The question uppermost in the Pakistani public mind relates to the bigger security failure rather than just that of intelligence. How was it that helicopters entered Pakistan’s airspace, an assault team conducted a 40-minute operation in Abbottabad - not some remote borderland - and authorities were only alerted when one of the helicopters crashed into a compound wall?
The official explanation heard so far of superior “stealth” technology trumping the country’s radar and early-warning systems misses the point. If our defenses can be breached in this manner and we do not possess the capability to overcome this vulnerability, how can a repeat of such intrusions be deterred in the future?
The ISPR statement in which a warning was issued that Pakistan would not tolerate a repeat of any action that violated “the sovereignty of Pakistan” is not backed by any credible assurance that the country has the ability to deter such transgressions. The only response the statement contained was a promise of a “review of intelligence and military cooperation with the U.S.” if such a covert operation recurs. Can a review of cooperation serve as a deterrent to another intrusion?
These questions necessitate a full and comprehensive review of the country’s security policy and procedures. For the review to be meaningful, it must be undertaken in an independent and objective manner by credible figures with knowledge and expertise of the issues at hand.

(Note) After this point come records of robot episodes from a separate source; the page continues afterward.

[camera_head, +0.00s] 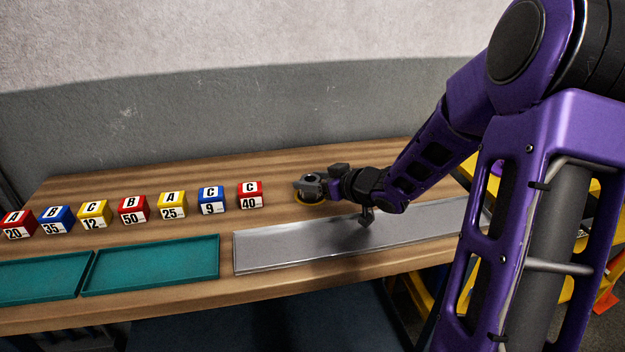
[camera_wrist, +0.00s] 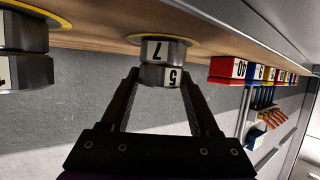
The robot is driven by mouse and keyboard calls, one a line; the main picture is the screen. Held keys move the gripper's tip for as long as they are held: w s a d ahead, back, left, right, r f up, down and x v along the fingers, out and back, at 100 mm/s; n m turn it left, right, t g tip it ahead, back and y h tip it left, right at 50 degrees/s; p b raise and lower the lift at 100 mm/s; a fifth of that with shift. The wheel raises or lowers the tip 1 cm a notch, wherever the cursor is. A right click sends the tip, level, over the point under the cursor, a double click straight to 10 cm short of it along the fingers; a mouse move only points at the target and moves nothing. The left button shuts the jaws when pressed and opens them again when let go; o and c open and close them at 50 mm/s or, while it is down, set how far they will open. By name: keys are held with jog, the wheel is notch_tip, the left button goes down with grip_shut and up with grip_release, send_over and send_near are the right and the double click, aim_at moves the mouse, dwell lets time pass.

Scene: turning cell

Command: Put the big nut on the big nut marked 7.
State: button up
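A grey big nut marked 7 (camera_wrist: 160,48) stands on a yellow disc (camera_wrist: 118,38) on the wooden bench; the wrist view is upside down. A second grey nut, marked 5 (camera_wrist: 162,76), sits directly against its top, and the two look roughly in line. My gripper (camera_wrist: 160,79) has one finger at each side of the nut marked 5, and the fingers look closed against it. In the head view my gripper (camera_head: 312,184) is over the yellow disc (camera_head: 310,202), at the back of the bench, and partly hides the nuts.
More grey nuts (camera_wrist: 25,70) stand on another yellow disc at the left of the wrist view. Lettered cubes, the nearest red marked C 40 (camera_head: 250,195), line the bench left of my gripper. A metal tray (camera_head: 290,250) and green trays (camera_head: 150,264) lie in front.

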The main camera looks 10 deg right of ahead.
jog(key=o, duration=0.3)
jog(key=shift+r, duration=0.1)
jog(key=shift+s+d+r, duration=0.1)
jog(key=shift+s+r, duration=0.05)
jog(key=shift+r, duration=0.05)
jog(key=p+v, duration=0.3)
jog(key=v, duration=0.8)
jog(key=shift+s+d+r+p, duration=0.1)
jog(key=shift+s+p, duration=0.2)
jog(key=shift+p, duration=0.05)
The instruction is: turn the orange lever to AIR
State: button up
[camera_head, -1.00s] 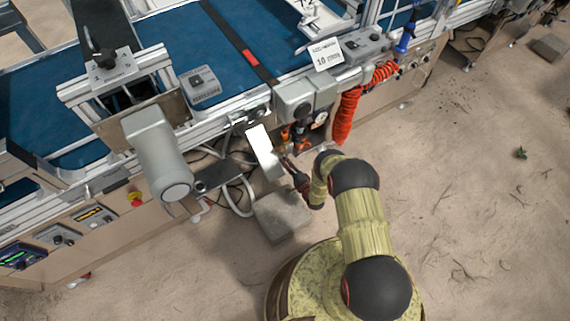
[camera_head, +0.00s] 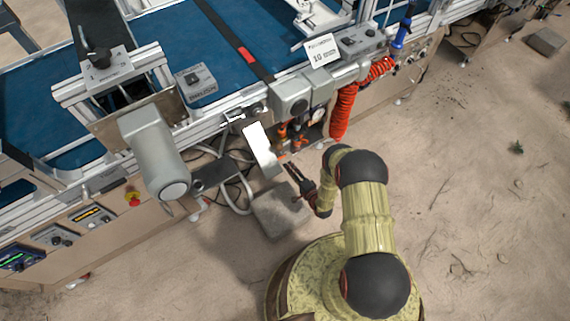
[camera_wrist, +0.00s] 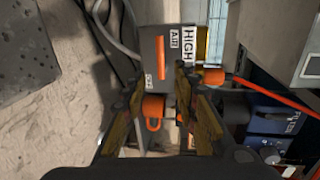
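The orange lever (camera_wrist: 161,58) is a straight bar on the face of a grey box (camera_wrist: 147,45) in the wrist view. It lies upright in the picture, its upper half beside the AIR label (camera_wrist: 174,40). A small label (camera_wrist: 148,82), too small to read, sits near its lower end. I cannot tell which end is the pointer. My gripper (camera_wrist: 158,80) is open and empty, its fingers apart on either side of the lever's lower end in the picture, without visible contact. In the head view my gripper (camera_head: 292,170) is in front of the machine; the lever cannot be made out there.
A HIGH label (camera_wrist: 189,45) is beside AIR. Orange fittings (camera_wrist: 153,107) and a blue unit (camera_wrist: 268,126) are close by. A pale panel (camera_head: 262,149), a red coiled hose (camera_head: 342,110) and a grey block (camera_head: 279,210) are near my gripper. Open floor lies right.

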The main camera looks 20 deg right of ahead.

Its aim should be to address the obvious security weaknesses laid bare by the recent developments. It should have a time-sensitive and result-oriented mandate, resulting in recommendations. Its objective should be to identify the necessary steps to ensure that the gaps in Pakistan’s security and intelligence are effectively and promptly plugged.
Only by pursuing this course will the authorities also be able to assure our people - and the world - that the country has the capability to protect its strategic capabilities and assets.
Maleeha Lodhi is special adviser to the Jang Group/Geo and a former Pakistani envoy to the United States and the United Kingdom.